Singapore non-oil domestic exports grow at slower 4.2% pace in February

Nodx expanded by 4.2 per cent last month compared with the same period last year. ST PHOTO: JASON QUAH

SINGAPORE - Singapore's non-oil domestic exports (Nodx) continued to expand, but at a slower rate in February, on the back of a rise in both electronic and non-electronic shipments, according to data out by Enterprise Singapore (ESG) on Wednesday (March 17).

Nodx rose 4.2 per cent last month compared with the same period last year, moderating from the 12.7 per cent surge in January. It is also lower than the 6.1 per cent growth forecast by analysts in a Bloomberg poll.

Electronic Nodx grew 7.4 per cent year-on-year, following the 13.5 per cent growth in January. This was due to an expansion in personal computers, which had contracted in February last year amid the global electronics downcycle, ESG noted.

Telecommunications equipment and diodes and transistors also contributed to the growth.

Meanwhile, non-electronic Nodx rose by 3.3 per cent last month, following the 12.5 per cent growth in January. Non-monetary gold, specialised machinery in line with robust global semiconductor demand, and petrochemicals contributed the most to this expansion, ESG said.

Nodx to the top 10 markets as a whole declined in February, though exports to China, South Korea, Taiwan and Hong Kong grew.

The largest contributors to the decline were the European Union 27, Japan and the United States.

But Nodx to emerging markets grew by 45.7 per cent, including areas such as Cambodia, Laos, Myanmar and Vietnam, the Caribbean and South Asia.

The moderation in momentum was not entirely unexpected given the change in Chinese New Year timings which fell in January last year but February in 2021, said Selena Ling, OCBC Bank's head of treasury research & strategy.

Looking at the more appropriate January-February average Nodx growth instead, shipments actually expanded 8.5 per cent for the first two months of this year, compared to -0.1 per cent for the same period last year, she noted.

Going into the second quarter, Nodx growth will be elevated by the low base due to the circuit breaker during April-May 2020, Ms Ling said. For the full-year, OCBC's Nodx growth forecast remains unchanged at 2 per cent, she added.

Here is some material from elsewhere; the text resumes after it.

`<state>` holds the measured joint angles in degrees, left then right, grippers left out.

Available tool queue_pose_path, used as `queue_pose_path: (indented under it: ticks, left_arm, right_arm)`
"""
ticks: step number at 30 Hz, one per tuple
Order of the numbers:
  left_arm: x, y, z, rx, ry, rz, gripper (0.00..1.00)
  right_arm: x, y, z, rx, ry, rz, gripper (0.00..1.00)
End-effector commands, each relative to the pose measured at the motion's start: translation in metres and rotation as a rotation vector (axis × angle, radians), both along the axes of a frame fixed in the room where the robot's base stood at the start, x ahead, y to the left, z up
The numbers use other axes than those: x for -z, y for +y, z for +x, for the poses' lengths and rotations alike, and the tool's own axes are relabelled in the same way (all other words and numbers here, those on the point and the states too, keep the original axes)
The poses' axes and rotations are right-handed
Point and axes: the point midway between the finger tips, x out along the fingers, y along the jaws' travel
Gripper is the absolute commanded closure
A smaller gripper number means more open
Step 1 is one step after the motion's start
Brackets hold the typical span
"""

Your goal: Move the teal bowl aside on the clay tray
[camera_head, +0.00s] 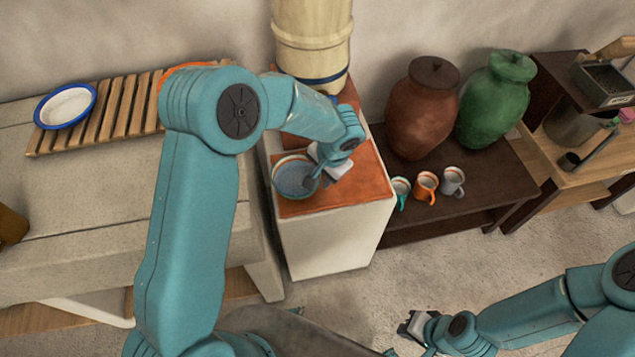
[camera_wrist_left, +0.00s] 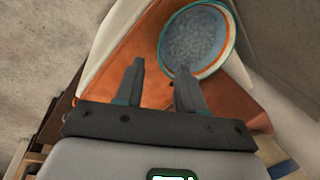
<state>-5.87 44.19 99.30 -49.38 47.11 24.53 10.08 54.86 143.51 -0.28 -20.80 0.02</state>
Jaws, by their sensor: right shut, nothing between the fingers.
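The teal bowl (camera_head: 294,178), with an orange band at its rim and a speckled blue-grey inside, stands upright at the left front of the clay tray (camera_head: 355,185). In the left wrist view the bowl (camera_wrist_left: 195,42) is at the top and the tray (camera_wrist_left: 150,50) lies below it. My left gripper (camera_head: 318,178) is above the tray at the bowl's right side. Its fingers (camera_wrist_left: 160,80) are apart, with the bowl's near rim seen between them; I cannot tell whether they touch it. My right gripper (camera_head: 408,328) is shut and empty, low over the floor.
A large pale barrel (camera_head: 311,40) stands at the tray's back. Several mugs (camera_head: 426,186) and brown (camera_head: 422,110) and green (camera_head: 495,100) jars stand on the dark table to the right. A white bowl (camera_head: 66,105) sits on a slatted rack (camera_head: 120,110) at left.

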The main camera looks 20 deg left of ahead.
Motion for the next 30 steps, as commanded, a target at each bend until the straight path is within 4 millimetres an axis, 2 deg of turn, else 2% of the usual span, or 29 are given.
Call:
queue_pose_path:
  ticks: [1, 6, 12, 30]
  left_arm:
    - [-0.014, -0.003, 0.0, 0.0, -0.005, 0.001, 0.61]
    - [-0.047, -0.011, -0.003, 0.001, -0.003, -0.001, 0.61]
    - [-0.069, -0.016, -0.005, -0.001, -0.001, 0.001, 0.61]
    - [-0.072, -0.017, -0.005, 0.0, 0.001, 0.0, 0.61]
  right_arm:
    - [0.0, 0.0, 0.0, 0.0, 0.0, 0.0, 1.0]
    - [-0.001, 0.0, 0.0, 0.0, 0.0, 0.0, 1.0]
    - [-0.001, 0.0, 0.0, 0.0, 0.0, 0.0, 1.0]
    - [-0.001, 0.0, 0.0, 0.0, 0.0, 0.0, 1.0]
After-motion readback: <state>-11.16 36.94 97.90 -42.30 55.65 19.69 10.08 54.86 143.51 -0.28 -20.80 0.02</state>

Maybank Kim Eng economists Chua Hak Bin and Lee Ju Ye said they expect Nodx growth to ease this year to around 3 per cent to 4 per cent, following a strong performance last year when exports saw limited impact from the lockdowns.

"Supply and logistics bottlenecks could dampen the export outlook for the coming quarters, including the congestion at ports and chip shortages," they said.

They also noted that container ships face longer wait times and delays at ports due to surging cargo volumes and stricter lockdowns in some countries. The turnaround time for container vessels in Singapore's port has more than doubled to five to seven days, from a maximum of two days earlier.

"Chip shortages may also disrupt the whole tech and auto supply chain, impacting electronics exports," they said.

For last month, oil domestic exports dropped by 28 per cent year on year, with lower shipments to the European Union 27, Hong Kong and Malaysia.

On a month-on-month seasonally adjusted basis, Nodx expanded by 8.2 per cent in February, following the previous month's 6.9 per cent increase. The level of Nodx reached $16.7 billion last month, higher than January's $15.4 billion, seasonally adjusted.

Year on year, total trade declined by 3.3 per cent last month, following the 1.9 per cent dip in the preceding month. Total exports declined by 2 per cent, while total imports fell by 4.6 per cent.

However, on a month-on-month seasonally adjusted basis, total trade grew by 6 per cent last month, extending the 5.7 per cent rise in January. The level of total trade reached $91.8 billion in February, higher than the previous month's $86.6 billion, seasonally adjusted.

Total exports rose by 6.3 per cent in February, while total imports grew by 5.7 per cent.